STERANKO: I later did some covers for Marvel,
but I told them that if they wanted any artwork from me that they shouldn't
change or "correct" what I gave them. I had drawn and colored about a
dozen covers when I saw the first ones published. They had been re-colored and
some of the basics of coloring, such as having different colors in the
foreground and the background, had been ignored. I left Marvel because I was
tired of people editing my art and I had accomplished about everything that I
had wanted to at Marvel.
Q: I read that a Steranko story will be included in Marvel's
Epic Illustrated magazine. Can you give me some details about it?
STERANKO: When Rick Marschall called and asked
if I could do anything for Epic Illustrated, I told him that I'm retired from
commercial work. Then I remembered a story that I had done for Stan when the
mystery-horror books were first coming out. I had created a character called
Karstone (an anagram of Steranko), and Harlan Ellison agreed to write the
scripts for the series. The character was a lot like The Phantom Stranger. He
wore a white vested suit, a turban and had a cane. You couldn't tell if he was
Oriental or not. I handed the story in, but Stan didn't like it because it
wasn't drawn in the Kirby-Marvel style. There weren't any arms or legs flying
out of panels. I was purposely trying to make it non-Marvel and drew it in the
style of “At the Stroke of Midnight". There is a fight scene that is drawn
very realistically and it's not as exciting as a Jack Kirby fight scene,
because real fights are not like that. It was bloodier, more realistic, but
less dramatic. The story's called "Dante's Inferno." I was inspired
by the plot from the movie of the same name.
Q: What were you trying to do with F.O.O.M?

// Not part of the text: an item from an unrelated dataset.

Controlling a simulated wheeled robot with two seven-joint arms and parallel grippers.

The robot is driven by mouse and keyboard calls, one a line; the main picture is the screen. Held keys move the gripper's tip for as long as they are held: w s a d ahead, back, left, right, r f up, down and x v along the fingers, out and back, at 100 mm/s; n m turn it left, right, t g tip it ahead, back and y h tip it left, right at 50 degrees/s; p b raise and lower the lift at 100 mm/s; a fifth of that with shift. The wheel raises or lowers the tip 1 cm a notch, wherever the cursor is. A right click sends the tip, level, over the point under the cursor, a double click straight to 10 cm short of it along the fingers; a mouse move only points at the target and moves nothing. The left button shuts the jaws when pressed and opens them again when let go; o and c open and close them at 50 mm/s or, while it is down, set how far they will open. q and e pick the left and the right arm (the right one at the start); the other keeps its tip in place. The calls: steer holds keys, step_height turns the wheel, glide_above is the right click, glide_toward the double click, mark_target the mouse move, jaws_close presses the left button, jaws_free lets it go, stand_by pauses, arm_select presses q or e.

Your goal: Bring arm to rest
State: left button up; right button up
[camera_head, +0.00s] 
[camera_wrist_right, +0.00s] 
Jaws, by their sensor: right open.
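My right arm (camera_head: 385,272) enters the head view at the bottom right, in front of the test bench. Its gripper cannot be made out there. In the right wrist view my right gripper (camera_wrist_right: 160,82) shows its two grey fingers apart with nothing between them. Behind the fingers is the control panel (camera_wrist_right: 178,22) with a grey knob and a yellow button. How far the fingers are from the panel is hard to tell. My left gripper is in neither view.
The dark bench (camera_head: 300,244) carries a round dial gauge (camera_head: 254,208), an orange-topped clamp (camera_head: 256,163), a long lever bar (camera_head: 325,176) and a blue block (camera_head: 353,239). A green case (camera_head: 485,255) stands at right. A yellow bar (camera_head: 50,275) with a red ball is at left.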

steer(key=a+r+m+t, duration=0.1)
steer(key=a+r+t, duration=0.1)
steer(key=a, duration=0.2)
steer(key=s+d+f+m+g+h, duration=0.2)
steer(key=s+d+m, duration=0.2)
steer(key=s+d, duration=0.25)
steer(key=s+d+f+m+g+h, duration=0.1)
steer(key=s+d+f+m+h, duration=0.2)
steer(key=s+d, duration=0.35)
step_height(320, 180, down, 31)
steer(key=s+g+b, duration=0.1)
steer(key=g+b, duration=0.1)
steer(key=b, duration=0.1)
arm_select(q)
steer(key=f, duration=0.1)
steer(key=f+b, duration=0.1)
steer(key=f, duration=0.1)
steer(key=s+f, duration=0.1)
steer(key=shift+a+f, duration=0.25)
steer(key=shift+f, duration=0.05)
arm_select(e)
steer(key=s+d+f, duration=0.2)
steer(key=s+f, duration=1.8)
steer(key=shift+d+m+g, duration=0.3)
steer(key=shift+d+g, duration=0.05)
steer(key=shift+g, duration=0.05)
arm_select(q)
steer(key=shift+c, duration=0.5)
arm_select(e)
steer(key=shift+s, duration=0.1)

STERANKO: I wanted to make it an alternative to
all the other fanzines that were filled with the same old articles and
interviews. I wanted it to be a fun magazine. That's why it had games and
puzzles. Then there were budget problems and arguments. When I left, it became
just another fan magazine and eventually folded. It's too bad. It was a good
idea.
Q: What work have you done with films?
STERANKO: I worked with Alain Resnais on an
unproduced film. I designed the sets and did the production design on some of
the key scenes. But the film involved a structure that was so vast that it
could only be shot on the biggest soundstage in the world. Resnais could never
get enough money together to produce the movie. The last response I received
from him was that he had sealed all the material that he had amassed for the
film in a child's coffin. Resnais said he won't open the coffin until he has
those millions in his pocket.
I also made a
movie at the American Film Institute in Hollywood.
It was based on "At the Stroke of Midnight." John Carradine had the
part of the old man and John Fiedler (12 Angry Men, Harper Valley P.T.A.;
probably best known as Emil Peterson on the Bob Newhart Show), who always plays
the henpecked husband, had a wonderfully meaty role as the husband. I don't remember who portrayed the wife. The
film was about thirty minutes long and was titled "Shadow House."
I'm currently
ding production designing for a movie that George Lucas will produce and Steven
Spielberg will direct. I can say that it WON'T be science fiction, but
otherwise I'm sworn to secrecy. Between the two of them, they know everything
about keeping secrets. I know because I was the one who broke the Close Encounters...
plot. Spielberg was very angry with me. He cut me out of the magazine editors'
screening, but I got in anyway. Since it was a big success, all is forgiven. I
am delighted to work with them; they're very creative people. I've also been
contacted about working on the CONAN movie, but I haven't made up my mind on
that yet. There will be a time when I'm working in films as writer and
director. That's the direction I'm going in. If not this year, then soon.
Q: Why don't you do comics anymore? If not for major
companies, why not publish your own?
STERANKO: I have no interest in doing straight
overground comic books. I've already done two dozen. I want to do my own
comics, but I don't want to go back to Marvel and do any of those. I've
contributed a great deal to the comics form already. The things you see being
done now, I started or pioneered ten years ago. And I'm very pleased to give
those ideas away and say, "Take it from here." That's why I did them
in the first place. But I'm more interested in doing innovative stories, like Chandler, for instance.
Whether it worked is not the point. The fact is that I was able to experiment.
So maybe this
is what lies ahead. I will definitely be doing more stories. I've got things in
my head that I want to get onto paper and into book form - even if I have to do
it myself.






4 comments:
I'd love to see his Batman idea. Steranko's a King!
Can anyone name any of the ideas he's contributed to the comics form? Apart from some nice artwork of course. What's he done that Kirby didn't do first?
well the film he was talking about being sworn to secrecy about was of course Indiana Jones.
The Conan film he was contracted to was probably the original Ed Pressman/Oliver Stone production, Stone had some very strange ideas for Conan so its natural Steranko would be be involved. Anyway they ran out of money and sold it to Dino DeLaurentis and he brought in John Milius to write-direct and he brought in Ron Cobb to do all the production design.
Biggest question: what happened to getting into film writing and directing???
Although he never did get the film directing assignment, he was project conceptualist (providing written ideas and drawings) for three Francis Ford Coppola projects, Dracula, Megalopolis, and Pinocchio. Ironically, like many of Steranko's own projects, Megalopolis and Pinnocchio were never completed.